Data excerpt:

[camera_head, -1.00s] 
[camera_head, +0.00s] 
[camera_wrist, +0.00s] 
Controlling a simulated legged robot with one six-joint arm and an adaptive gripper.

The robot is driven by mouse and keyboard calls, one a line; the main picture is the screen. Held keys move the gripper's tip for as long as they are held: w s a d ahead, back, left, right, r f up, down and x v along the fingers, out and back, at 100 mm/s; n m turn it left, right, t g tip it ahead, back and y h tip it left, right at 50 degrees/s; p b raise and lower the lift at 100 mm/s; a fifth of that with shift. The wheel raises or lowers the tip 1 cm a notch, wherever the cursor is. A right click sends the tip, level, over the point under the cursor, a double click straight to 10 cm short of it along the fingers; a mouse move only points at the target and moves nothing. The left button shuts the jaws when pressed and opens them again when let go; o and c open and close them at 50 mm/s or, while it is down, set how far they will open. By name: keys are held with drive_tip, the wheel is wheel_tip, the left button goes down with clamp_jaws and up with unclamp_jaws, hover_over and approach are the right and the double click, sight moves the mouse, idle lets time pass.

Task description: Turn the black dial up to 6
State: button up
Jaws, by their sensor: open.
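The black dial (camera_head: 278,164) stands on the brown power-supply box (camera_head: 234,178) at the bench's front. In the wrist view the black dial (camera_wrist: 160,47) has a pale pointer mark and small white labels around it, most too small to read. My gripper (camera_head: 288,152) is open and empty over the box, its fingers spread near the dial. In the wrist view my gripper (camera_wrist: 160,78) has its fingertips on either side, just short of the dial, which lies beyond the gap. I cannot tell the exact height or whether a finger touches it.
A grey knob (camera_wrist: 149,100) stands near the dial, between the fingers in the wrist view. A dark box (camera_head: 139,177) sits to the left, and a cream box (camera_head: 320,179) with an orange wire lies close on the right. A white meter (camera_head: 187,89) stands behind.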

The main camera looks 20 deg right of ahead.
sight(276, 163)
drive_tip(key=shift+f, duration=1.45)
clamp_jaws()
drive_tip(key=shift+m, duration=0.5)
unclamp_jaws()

Work required:
Only the lines from the one bearing "[camera_head, +0.00s]" through the one bearing "Controlling a simulated" should be repeated, exactly as given.

Right answer:
[camera_head, +0.00s] 
[camera_wrist, +0.00s] 
Controlling a simulated legged robot with one six-joint arm and an adaptive gripper.

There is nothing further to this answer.